* **AIM OF THE EXERCISE**:
Copy each line that holds "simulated".

Robot episode records:

+ + +

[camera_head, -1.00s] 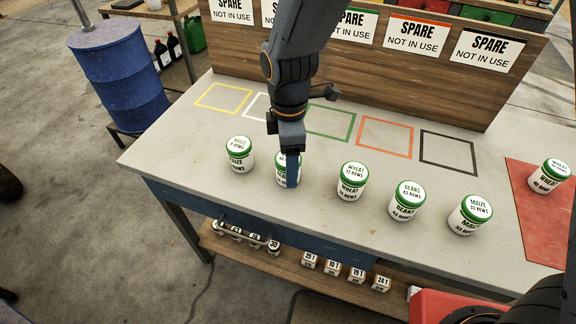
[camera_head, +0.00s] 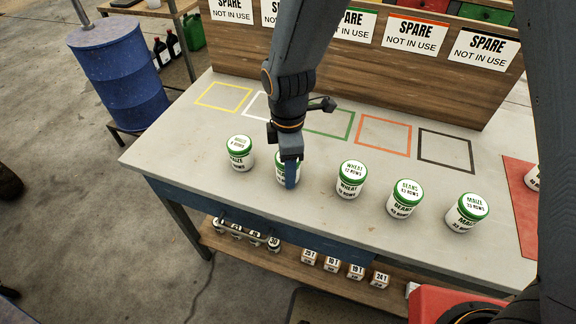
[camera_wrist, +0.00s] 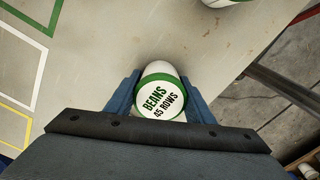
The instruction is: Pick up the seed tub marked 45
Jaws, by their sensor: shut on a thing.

+ + +

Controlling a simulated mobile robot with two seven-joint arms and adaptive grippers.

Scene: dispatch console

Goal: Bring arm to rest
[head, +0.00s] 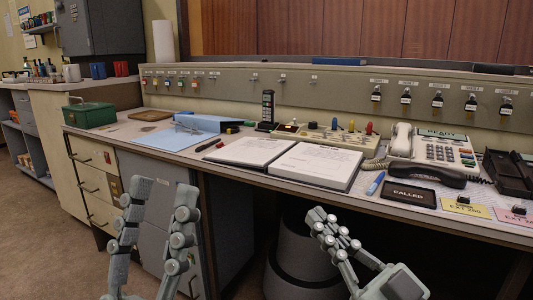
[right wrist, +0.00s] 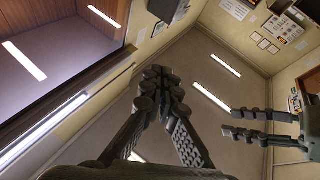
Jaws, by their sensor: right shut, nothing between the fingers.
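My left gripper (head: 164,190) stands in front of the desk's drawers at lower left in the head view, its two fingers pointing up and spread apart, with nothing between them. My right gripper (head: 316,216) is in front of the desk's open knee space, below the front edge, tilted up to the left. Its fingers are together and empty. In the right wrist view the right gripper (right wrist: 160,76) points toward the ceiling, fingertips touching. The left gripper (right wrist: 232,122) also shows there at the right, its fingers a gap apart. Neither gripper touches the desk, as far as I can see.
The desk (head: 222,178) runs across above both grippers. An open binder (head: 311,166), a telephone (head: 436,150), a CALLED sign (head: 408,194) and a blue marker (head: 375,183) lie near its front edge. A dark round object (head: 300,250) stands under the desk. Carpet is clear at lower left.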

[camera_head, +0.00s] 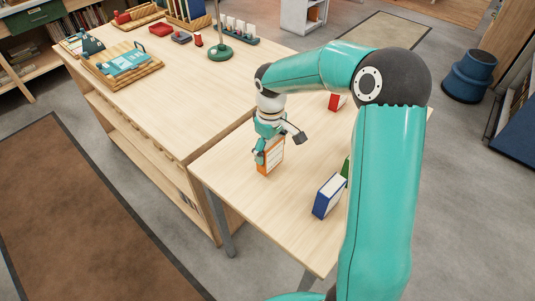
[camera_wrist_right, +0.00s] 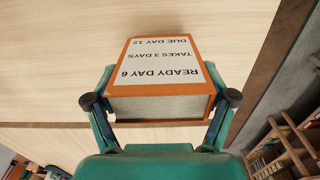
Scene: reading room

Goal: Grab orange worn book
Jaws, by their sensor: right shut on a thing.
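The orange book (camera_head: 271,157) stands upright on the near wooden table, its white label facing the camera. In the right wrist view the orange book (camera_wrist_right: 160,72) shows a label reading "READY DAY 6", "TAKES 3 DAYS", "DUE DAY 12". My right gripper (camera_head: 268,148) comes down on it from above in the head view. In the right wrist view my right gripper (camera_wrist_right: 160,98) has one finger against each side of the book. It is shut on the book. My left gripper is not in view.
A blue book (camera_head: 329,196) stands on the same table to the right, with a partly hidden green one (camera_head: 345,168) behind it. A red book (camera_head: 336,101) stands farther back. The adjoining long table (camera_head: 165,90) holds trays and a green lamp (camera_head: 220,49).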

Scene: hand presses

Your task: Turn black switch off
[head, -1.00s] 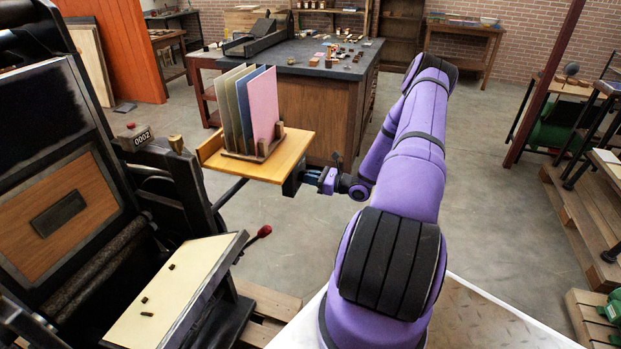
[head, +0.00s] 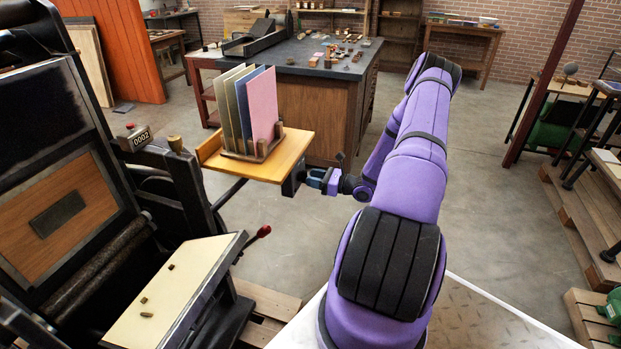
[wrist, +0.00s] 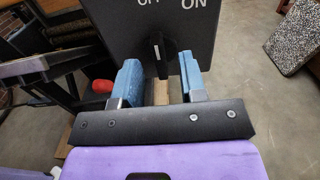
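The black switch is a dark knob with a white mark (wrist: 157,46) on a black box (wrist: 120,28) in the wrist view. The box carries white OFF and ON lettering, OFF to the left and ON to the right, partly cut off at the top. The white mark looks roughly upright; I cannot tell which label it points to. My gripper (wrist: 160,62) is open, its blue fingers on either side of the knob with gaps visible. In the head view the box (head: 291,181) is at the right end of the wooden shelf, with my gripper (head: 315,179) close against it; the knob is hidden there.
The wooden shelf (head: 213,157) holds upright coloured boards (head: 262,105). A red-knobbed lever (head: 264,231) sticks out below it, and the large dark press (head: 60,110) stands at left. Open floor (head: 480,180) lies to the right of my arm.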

+ + +

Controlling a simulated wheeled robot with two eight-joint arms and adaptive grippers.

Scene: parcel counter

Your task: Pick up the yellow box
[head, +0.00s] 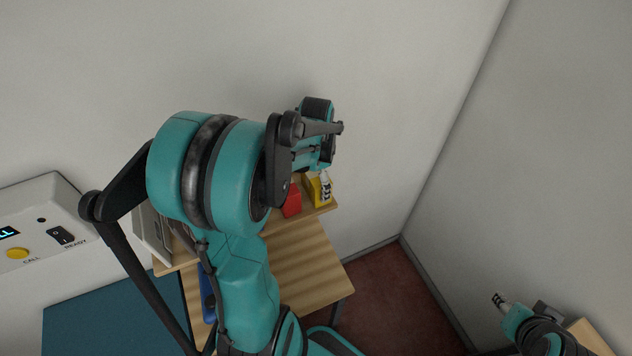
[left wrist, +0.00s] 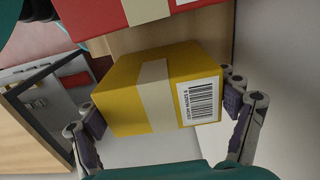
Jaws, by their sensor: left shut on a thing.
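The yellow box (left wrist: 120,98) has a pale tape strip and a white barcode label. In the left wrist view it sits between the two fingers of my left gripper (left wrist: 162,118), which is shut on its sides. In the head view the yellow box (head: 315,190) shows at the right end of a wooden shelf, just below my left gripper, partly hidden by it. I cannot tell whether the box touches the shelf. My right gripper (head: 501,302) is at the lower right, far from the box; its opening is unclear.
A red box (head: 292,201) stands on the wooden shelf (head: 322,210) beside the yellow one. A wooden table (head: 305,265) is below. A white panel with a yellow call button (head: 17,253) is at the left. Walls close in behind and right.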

+ + +

* **SOLUTION**:
Controlling a simulated mobile robot with two seven-joint arms and adaptive grippers.
Controlling a simulated wheeled robot with two eight-joint arms and adaptive grippers.

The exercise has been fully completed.